Robot trajectory data:
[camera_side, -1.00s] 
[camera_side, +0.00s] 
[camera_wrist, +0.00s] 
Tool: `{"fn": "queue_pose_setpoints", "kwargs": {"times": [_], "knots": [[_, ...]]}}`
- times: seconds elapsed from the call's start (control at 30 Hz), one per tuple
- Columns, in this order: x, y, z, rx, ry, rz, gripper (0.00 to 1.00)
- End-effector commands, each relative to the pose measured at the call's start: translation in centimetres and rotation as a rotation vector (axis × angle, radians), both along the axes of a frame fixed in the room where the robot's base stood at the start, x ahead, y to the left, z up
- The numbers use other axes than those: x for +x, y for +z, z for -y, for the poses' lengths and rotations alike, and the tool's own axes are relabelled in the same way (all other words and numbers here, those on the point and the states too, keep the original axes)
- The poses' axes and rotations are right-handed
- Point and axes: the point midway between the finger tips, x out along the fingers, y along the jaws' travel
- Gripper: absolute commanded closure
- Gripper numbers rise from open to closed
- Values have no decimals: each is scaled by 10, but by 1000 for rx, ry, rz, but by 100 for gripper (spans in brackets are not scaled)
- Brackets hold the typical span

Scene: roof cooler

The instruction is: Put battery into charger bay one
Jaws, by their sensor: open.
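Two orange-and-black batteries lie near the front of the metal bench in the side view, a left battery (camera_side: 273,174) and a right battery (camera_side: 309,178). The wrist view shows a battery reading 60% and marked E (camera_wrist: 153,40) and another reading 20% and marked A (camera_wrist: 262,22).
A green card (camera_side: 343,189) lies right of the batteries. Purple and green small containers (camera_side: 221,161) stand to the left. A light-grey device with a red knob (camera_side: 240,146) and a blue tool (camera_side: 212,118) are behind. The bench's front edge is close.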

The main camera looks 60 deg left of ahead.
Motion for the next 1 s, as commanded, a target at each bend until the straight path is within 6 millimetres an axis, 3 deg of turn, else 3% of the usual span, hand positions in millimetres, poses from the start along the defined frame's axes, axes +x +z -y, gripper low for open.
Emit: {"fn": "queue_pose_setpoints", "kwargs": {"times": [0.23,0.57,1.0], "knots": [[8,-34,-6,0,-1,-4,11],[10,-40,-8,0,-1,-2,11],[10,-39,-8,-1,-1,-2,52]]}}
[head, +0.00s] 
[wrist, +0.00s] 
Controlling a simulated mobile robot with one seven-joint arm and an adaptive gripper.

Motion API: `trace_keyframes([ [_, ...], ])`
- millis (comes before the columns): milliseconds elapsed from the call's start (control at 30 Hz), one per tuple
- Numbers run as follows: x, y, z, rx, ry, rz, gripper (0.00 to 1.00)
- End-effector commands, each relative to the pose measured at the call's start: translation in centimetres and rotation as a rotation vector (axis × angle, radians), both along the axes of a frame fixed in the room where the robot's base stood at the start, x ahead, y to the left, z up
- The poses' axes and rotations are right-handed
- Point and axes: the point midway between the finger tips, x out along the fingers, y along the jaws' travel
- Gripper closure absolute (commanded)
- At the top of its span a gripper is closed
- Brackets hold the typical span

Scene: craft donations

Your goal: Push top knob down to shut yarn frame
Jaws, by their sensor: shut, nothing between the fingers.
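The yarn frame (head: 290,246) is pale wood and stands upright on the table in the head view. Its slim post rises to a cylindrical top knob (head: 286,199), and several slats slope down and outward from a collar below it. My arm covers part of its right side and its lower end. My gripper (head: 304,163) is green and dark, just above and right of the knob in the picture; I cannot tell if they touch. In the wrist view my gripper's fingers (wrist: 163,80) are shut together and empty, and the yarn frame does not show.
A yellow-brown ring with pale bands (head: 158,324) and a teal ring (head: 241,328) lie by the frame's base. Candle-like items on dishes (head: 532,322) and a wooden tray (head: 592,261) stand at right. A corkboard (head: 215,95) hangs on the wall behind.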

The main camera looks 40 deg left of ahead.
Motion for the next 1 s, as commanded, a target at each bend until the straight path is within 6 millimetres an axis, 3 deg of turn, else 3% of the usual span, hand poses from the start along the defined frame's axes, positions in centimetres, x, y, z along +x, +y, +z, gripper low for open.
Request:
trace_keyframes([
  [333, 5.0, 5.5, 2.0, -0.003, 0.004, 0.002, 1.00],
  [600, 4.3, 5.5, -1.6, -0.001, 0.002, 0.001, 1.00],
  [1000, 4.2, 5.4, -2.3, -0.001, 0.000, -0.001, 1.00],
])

*Challenge*:
Output the entries verbatim.

*Exercise output*:
[camera_side, -1.00s] 
[camera_side, +0.00s] 
[camera_wrist, +0.00s] 
Tool: `{"fn": "queue_pose_setpoints", "kwargs": {"times": [_], "knots": [[_, ...]]}}`
- times: seconds elapsed from the call's start (control at 30 Hz), one per tuple
- Columns, in this order: x, y, z, rx, ry, rz, gripper (0.00 to 1.00)
- End-effector commands, each relative to the pose measured at the call's start: translation in centimetres and rotation as a rotation vector (axis × angle, radians), both along the axes of a frame fixed in the room where the robot's base stood at the start, x ahead, y to the left, z up
- The numbers use other axes than those: x for +x, y for +z, z for -y, for the poses' lengths and rotations alike, and the tool's own axes are relabelled in the same way (all other words and numbers here, those on the point and the states too, keep the original axes)
- The poses' axes and rotations are right-handed
- Point and axes: the point midway between the finger tips, x out along the fingers, y along the jaws' travel
- Gripper: absolute commanded closure
- Gripper numbers rise from open to closed
- Values have no decimals: each is scaled by 10, but by 1000 for rx, ry, rz, but by 100 for gripper (spans in brackets are not scaled)
- Brackets hold the typical span

Scene: roof cooler

The instruction is: Put battery into charger bay one
Jaws, by their sensor: open.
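Two orange-and-black batteries lie near the front of the metal bench in the side view, a left battery (camera_side: 273,174) and a right battery (camera_side: 309,178). The wrist view shows a battery reading 60% and marked E (camera_wrist: 153,40) and another reading 20% and marked A (camera_wrist: 262,22).
A green card (camera_side: 343,189) lies right of the batteries. Purple and green small containers (camera_side: 221,161) stand to the left. A light-grey device with a red knob (camera_side: 240,146) and a blue tool (camera_side: 212,118) are behind. The bench's front edge is close.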

The main camera looks 60 deg left of ahead.
Motion for the next 1 s, as commanded, a target at each bend until the straight path is within 6 millimetres an axis, 3 deg of turn, else 3% of the usual span, hand positions in millimetres, poses from the start along the defined frame's axes, axes +x +z -y, gripper low for open.
Emit: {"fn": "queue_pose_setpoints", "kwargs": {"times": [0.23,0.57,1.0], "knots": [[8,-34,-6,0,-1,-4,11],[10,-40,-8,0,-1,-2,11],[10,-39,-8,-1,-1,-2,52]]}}
[head, +0.00s] 
[wrist, +0.00s] 
Controlling a simulated mobile robot with one seven-joint arm and an adaptive gripper.

Motion API: `trace_keyframes([ [_, ...], ])`
- millis (comes before the columns): milliseconds elapsed from the call's start (control at 30 Hz), one per tuple
- Numbers run as follows: x, y, z, rx, ry, rz, gripper (0.00 to 1.00)
- End-effector commands, each relative to the pose measured at the call's start: translation in centimetres and rotation as a rotation vector (axis × angle, radians), both along the axes of a frame fixed in the room where the robot's base stood at the start, x ahead, y to the left, z up
- The poses' axes and rotations are right-handed
- Point and axes: the point midway between the finger tips, x out along the fingers, y along the jaws' travel
- Gripper closure absolute (commanded)
- At the top of its span a gripper is closed
- Brackets hold the typical span

Scene: craft donations

Your goal: Push top knob down to shut yarn frame
Jaws, by their sensor: shut, nothing between the fingers.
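The yarn frame (head: 290,246) is pale wood and stands upright on the table in the head view. Its slim post rises to a cylindrical top knob (head: 286,199), and several slats slope down and outward from a collar below it. My arm covers part of its right side and its lower end. My gripper (head: 304,163) is green and dark, just above and right of the knob in the picture; I cannot tell if they touch. In the wrist view my gripper's fingers (wrist: 163,80) are shut together and empty, and the yarn frame does not show.
A yellow-brown ring with pale bands (head: 158,324) and a teal ring (head: 241,328) lie by the frame's base. Candle-like items on dishes (head: 532,322) and a wooden tray (head: 592,261) stand at right. A corkboard (head: 215,95) hangs on the wall behind.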

The main camera looks 40 deg left of ahead.
Motion for the next 1 s, as commanded, a target at each bend until the straight path is within 6 millimetres an axis, 3 deg of turn, else 3% of the usual span, hand poses from the start along the defined frame's axes, positions in centimetres, x, y, z along +x, +y, +z, gripper low for open.
Request:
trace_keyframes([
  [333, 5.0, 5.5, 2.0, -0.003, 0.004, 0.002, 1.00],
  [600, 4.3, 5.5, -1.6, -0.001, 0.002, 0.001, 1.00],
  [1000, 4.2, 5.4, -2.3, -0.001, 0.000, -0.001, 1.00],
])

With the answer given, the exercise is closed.